> _Supplied material_

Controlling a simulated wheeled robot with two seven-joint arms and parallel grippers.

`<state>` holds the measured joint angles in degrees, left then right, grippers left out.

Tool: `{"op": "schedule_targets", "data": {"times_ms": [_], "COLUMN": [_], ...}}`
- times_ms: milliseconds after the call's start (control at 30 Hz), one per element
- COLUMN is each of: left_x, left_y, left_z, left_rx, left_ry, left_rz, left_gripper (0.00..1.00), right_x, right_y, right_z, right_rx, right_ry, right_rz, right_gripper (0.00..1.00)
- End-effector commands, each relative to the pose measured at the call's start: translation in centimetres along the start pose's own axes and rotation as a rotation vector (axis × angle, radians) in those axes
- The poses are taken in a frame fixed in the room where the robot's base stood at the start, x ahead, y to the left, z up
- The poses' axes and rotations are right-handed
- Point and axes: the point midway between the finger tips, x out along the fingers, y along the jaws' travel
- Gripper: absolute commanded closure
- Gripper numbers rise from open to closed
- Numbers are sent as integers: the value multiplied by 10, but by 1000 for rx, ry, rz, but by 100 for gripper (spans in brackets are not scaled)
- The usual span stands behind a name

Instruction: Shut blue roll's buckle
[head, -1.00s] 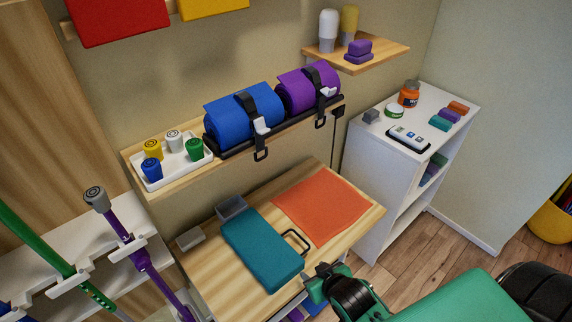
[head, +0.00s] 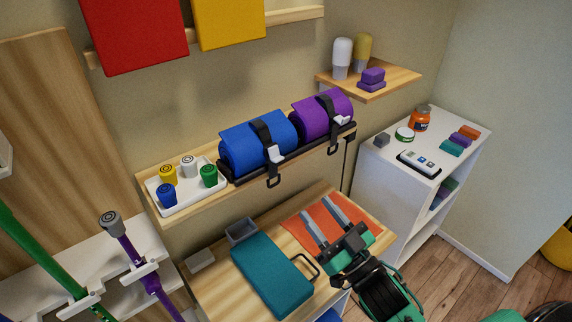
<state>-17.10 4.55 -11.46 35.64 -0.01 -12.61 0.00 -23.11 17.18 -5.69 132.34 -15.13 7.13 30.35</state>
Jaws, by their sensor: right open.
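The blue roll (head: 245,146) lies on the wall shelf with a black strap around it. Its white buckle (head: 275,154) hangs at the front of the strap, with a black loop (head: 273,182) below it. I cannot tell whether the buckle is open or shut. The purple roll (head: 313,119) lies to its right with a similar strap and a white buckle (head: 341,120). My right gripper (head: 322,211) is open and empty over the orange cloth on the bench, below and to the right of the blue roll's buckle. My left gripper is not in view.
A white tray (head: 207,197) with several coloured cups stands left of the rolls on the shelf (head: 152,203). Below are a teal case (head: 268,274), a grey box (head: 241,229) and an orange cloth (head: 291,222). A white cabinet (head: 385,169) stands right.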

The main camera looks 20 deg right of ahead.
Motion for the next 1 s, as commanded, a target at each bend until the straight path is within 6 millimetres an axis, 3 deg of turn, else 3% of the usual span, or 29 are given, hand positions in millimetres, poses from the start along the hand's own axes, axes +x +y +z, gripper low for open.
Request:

> _Problem statement_
Copy out every line in the listing where the word "axis" appears.

> _Solution to this task_
- End-effector commands, each relative to the pose measured at the call's start: translation in centimetres along the start pose's own axes and rotation as a rotation vector (axis × angle, radians) in those axes
Motion for the next 1 s, as commanded, a target at each bend until the straight path is within 6 millimetres an axis, 3 deg of turn, else 3% of the usual span, or 29 are given, hand positions in millimetres, poses from the start along the hand's own axes, axes +x +y +z, gripper low for open.

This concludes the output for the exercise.